Task requirements:
Copy out every line exactly, passing over the pictures.
──────── Task data ────────
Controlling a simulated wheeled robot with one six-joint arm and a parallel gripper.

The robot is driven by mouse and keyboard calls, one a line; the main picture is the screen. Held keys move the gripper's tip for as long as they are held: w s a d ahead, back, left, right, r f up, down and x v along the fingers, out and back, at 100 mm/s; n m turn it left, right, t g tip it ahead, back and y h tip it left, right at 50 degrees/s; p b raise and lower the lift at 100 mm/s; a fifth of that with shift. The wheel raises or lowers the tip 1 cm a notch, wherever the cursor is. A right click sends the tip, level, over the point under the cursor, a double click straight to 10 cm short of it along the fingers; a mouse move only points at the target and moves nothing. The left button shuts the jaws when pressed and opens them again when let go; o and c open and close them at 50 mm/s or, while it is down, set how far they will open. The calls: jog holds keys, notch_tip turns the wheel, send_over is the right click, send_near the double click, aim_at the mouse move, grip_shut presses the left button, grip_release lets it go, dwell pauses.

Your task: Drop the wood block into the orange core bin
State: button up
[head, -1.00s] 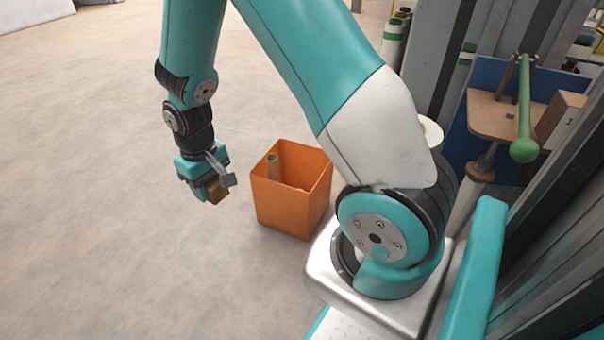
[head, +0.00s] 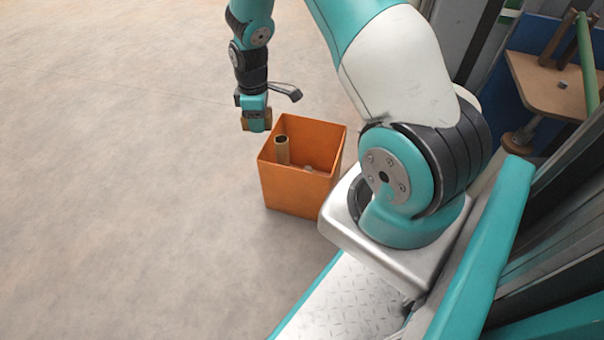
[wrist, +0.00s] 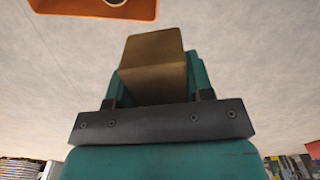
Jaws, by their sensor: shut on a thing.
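My gripper (head: 256,122) is shut on the wood block, a brown block (head: 244,118) that shows between the teal fingers. In the wrist view the wood block (wrist: 153,62) sticks out beyond the fingertips of my gripper (wrist: 155,85). The orange core bin (head: 295,190) stands on the floor, open at the top, just right of and below my gripper in the head view. A cardboard tube (head: 282,152) stands in it and a small pale thing lies inside. In the wrist view part of the bin (wrist: 95,9) shows at the top left. The block appears outside the bin's opening.
A wooden shelf (head: 555,85) with a green handle (head: 586,60) stands at the right against a blue panel. The concrete floor (head: 130,200) to the left of the bin is clear. My arm's base is close to the bin's right side.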

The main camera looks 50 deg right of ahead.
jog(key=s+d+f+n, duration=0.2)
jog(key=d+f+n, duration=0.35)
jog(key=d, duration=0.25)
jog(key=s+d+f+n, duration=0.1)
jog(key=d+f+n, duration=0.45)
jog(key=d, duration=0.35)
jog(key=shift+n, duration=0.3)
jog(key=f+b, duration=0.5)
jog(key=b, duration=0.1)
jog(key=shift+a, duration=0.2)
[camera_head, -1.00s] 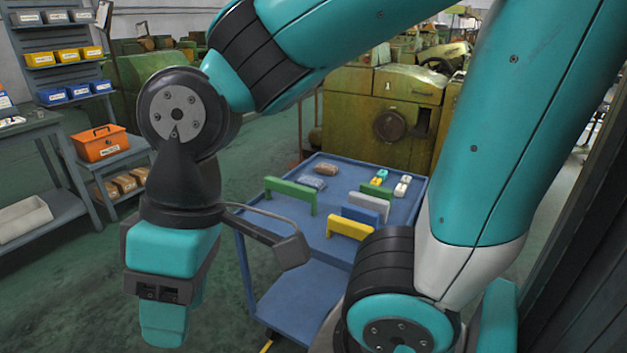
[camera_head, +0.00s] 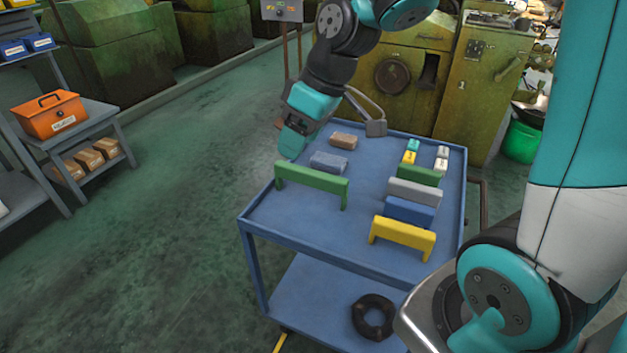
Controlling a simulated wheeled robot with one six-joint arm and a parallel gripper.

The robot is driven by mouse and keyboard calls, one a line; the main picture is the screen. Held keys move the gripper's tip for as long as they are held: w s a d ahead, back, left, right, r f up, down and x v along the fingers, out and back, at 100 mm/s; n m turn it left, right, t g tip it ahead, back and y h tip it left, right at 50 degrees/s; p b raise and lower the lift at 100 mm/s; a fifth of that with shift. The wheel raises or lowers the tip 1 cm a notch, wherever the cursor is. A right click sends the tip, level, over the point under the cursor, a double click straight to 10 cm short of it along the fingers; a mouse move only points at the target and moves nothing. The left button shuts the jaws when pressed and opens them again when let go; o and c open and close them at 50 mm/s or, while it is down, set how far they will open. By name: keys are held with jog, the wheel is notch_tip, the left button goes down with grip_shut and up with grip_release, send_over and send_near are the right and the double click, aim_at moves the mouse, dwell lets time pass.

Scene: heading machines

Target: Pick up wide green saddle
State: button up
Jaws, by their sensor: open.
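The wide green saddle (camera_head: 311,181), a long bridge shape with a leg at each end, stands upright along the left side of the blue cart's top (camera_head: 330,233). A shorter green block (camera_head: 418,176) stands farther right, partly hidden behind a grey piece. My gripper (camera_head: 291,152) is open and points down and slightly left. In the picture its tip is just above the wide saddle's left end, with a small gap; the depth between them is hard to judge. I see nothing held in it.
A black ring (camera_head: 373,316) lies on the lower shelf. Green machines stand behind.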

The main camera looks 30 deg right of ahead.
────────
Answer to this problem:
Controlling a simulated wheeled robot with one six-joint arm and a parallel gripper.

The robot is driven by mouse and keyboard calls, one a line; the main picture is the screen. Held keys move the gripper's tip for as long as they are held: w s a d ahead, back, left, right, r f up, down and x v along the fingers, out and back, at 100 mm/s; n m turn it left, right, t g tip it ahead, back and y h tip it left, right at 50 degrees/s; p b raise and lower the lift at 100 mm/s; a fifth of that with shift. The wheel raises or lowers the tip 1 cm a notch, wherever the cursor is. A right click sends the tip, level, over the point under the cursor, a double click straight to 10 cm short of it along the fingers; a mouse move only points at the target and moves nothing. The left button shuts the jaws when pressed and opens them again when let go; o and c open and close them at 50 mm/s or, while it is down, set how far they will open. The calls: jog holds keys, notch_tip turns the wheel, send_over is the right click, send_near the double click, aim_at the mouse move, grip_shut presses the left button, grip_release lets it go, dwell pauses.

Your task: Drop the wood block into the orange core bin
State: button up
[head, -1.00s] 
[head, +0.00s] 
[wrist, +0.00s] 
Jaws, by their sensor: shut on a thing.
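My gripper (head: 256,122) is shut on the wood block, a brown block (head: 244,118) that shows between the teal fingers. In the wrist view the wood block (wrist: 153,62) sticks out beyond the fingertips of my gripper (wrist: 155,85). The orange core bin (head: 295,190) stands on the floor, open at the top, just right of and below my gripper in the head view. A cardboard tube (head: 282,152) stands in it and a small pale thing lies inside. In the wrist view part of the bin (wrist: 95,9) shows at the top left. The block appears outside the bin's opening.
A wooden shelf (head: 555,85) with a green handle (head: 586,60) stands at the right against a blue panel. The concrete floor (head: 130,200) to the left of the bin is clear. My arm's base is close to the bin's right side.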

The main camera looks 50 deg right of ahead.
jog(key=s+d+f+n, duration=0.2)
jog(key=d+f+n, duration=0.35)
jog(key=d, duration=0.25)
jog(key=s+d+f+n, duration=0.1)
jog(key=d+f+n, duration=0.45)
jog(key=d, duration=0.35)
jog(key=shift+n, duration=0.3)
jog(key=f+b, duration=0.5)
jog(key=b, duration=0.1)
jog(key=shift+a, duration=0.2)
[camera_head, -1.00s] 
[camera_head, +0.00s] 
Controlling a simulated wheeled robot with one six-joint arm and a parallel gripper.

The robot is driven by mouse and keyboard calls, one a line; the main picture is the screen. Held keys move the gripper's tip for as long as they are held: w s a d ahead, back, left, right, r f up, down and x v along the fingers, out and back, at 100 mm/s; n m turn it left, right, t g tip it ahead, back and y h tip it left, right at 50 degrees/s; p b raise and lower the lift at 100 mm/s; a fifth of that with shift. The wheel raises or lowers the tip 1 cm a notch, wherever the cursor is. A right click sends the tip, level, over the point under the cursor, a double click straight to 10 cm short of it along the fingers; a mouse move only points at the target and moves nothing. The left button shuts the jaws when pressed and opens them again when let go; o and c open and close them at 50 mm/s or, while it is down, set how far they will open. By name: keys are held with jog, the wheel is notch_tip, the left button goes down with grip_shut and up with grip_release, send_over and send_near are the right and the double click, aim_at moves the mouse, dwell lets time pass.

Scene: heading machines

Target: Pick up wide green saddle
State: button up
Jaws, by their sensor: open.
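The wide green saddle (camera_head: 311,181), a long bridge shape with a leg at each end, stands upright along the left side of the blue cart's top (camera_head: 330,233). A shorter green block (camera_head: 418,176) stands farther right, partly hidden behind a grey piece. My gripper (camera_head: 291,152) is open and points down and slightly left. In the picture its tip is just above the wide saddle's left end, with a small gap; the depth between them is hard to judge. I see nothing held in it.
A black ring (camera_head: 373,316) lies on the lower shelf. Green machines stand behind.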

The main camera looks 30 deg right of ahead.

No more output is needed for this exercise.